When she pulled it free, her long auburn hair cascaded down her back and across her shoulders. The web of spun silver hung from her fingers, the fine metal glimmering softly, the stones black in the moonlight. Black amethysts from Asshai. One of them was missing. Sansa lifted the net for a closer look. There was a dark smudge in the silver socket where the stone had fallen out.

A sudden terror filled her. Her heart hammered against her ribs, and for an instant she held her breath. Why am I so scared, it's only an amethyst, a black amethyst from Asshai, no more than that. It must have been loose in the setting, that's all. It was loose and it fell out, and now it's lying somewhere in the throne room, or in the yard, unless . . .

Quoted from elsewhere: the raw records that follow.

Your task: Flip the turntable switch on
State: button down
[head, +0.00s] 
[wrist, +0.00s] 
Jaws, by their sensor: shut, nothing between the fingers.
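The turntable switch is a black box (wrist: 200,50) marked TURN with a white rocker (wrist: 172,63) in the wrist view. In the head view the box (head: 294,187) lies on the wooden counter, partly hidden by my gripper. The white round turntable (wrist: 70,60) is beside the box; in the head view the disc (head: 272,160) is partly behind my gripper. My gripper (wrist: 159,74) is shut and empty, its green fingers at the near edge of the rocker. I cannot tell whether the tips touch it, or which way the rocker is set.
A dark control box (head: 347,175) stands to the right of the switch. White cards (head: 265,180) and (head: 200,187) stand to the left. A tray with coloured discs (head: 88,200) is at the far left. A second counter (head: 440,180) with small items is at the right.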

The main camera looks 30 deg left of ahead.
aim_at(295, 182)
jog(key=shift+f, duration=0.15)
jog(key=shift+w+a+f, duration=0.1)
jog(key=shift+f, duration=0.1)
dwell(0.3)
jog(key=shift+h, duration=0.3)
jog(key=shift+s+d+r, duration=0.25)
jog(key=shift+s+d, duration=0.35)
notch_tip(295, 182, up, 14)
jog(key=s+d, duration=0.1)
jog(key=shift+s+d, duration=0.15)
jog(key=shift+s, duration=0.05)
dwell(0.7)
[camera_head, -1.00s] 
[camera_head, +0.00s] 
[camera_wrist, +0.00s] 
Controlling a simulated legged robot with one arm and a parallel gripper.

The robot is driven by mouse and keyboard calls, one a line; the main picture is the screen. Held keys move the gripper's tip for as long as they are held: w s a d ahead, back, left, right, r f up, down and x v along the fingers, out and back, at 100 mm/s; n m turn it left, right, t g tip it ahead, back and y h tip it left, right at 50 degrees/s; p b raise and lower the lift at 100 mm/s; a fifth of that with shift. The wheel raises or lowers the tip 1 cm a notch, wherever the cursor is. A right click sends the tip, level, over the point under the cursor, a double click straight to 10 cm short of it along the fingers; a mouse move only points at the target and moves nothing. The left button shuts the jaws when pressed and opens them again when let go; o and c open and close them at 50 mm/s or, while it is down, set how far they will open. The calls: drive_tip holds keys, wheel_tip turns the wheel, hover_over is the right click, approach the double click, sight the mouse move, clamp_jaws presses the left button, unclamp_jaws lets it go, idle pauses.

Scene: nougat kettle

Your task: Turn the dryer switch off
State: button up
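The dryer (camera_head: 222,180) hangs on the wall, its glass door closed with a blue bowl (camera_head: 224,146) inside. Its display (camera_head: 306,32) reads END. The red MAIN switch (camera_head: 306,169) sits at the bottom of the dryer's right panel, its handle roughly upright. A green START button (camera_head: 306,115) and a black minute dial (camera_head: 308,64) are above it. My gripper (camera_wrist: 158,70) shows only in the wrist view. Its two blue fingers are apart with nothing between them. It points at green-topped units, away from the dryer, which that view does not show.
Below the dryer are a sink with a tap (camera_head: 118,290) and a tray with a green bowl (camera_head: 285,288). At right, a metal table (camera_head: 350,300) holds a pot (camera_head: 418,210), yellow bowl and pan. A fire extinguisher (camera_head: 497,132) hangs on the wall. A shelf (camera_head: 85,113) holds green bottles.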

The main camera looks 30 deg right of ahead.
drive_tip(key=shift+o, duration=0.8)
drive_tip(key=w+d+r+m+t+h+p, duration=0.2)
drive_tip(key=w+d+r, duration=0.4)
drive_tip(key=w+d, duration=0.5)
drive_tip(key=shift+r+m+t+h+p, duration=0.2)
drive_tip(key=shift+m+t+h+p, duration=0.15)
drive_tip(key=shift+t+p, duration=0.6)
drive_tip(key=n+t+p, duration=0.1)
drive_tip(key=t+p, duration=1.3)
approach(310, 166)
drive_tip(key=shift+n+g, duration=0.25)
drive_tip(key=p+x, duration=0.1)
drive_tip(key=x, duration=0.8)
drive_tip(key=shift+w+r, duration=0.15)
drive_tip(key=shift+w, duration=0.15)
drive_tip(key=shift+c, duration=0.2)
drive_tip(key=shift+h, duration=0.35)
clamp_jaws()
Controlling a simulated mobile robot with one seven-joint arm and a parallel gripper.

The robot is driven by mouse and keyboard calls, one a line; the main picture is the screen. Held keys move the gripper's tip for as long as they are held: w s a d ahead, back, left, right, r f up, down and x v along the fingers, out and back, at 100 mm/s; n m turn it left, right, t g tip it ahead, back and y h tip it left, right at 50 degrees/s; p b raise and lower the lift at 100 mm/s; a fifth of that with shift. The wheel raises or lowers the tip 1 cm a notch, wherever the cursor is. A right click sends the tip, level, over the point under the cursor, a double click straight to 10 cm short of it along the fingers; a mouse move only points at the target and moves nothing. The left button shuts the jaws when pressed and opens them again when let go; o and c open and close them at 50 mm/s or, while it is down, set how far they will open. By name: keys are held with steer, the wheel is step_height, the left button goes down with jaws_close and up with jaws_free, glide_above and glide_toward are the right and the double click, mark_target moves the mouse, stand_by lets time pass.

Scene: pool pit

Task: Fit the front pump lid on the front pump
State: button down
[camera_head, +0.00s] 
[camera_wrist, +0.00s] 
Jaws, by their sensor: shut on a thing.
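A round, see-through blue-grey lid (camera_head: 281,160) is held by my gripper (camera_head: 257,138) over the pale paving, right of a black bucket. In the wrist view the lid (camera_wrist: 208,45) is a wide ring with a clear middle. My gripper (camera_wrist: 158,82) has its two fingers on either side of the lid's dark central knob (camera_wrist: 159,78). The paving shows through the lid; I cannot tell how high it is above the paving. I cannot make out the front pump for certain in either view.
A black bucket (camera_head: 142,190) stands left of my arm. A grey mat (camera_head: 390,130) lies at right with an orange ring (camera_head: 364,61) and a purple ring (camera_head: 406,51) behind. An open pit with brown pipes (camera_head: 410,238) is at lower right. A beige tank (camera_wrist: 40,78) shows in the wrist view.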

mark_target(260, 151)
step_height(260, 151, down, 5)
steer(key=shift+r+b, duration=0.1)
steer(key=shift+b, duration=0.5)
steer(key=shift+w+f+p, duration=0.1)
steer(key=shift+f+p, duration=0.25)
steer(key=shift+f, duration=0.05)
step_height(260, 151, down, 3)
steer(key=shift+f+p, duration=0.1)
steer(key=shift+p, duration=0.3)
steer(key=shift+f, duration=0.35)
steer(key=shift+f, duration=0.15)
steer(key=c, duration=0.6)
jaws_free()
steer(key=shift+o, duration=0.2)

Ser Dontos had said the hair net was magic, that it would take her home. He told her she must wear it tonight at Joffrey's wedding feast. The silver wire stretched tight across her knuckles. Her thumb rubbed back and forth against the hole where the stone had been. She tried to stop, but her fingers were not her own. Her thumb was drawn to the hole as the tongue is drawn to a missing tooth. What kind of magic? The king was dead, the cruel king who had been her gallant prince a thousand years ago. If Dontos had lied about the hair net, had he lied about the rest as well? What if he never comes? What if there is no ship, no boat on the river, no escape? What would happen to her then?

 

Sansa thinks the stones are black amethysts from Asshai, that Dontos told her the hair net was magic, and she worried that Dontos had lied to her. That doesn't sound like someone that knew what the hairnet's purpose truly was.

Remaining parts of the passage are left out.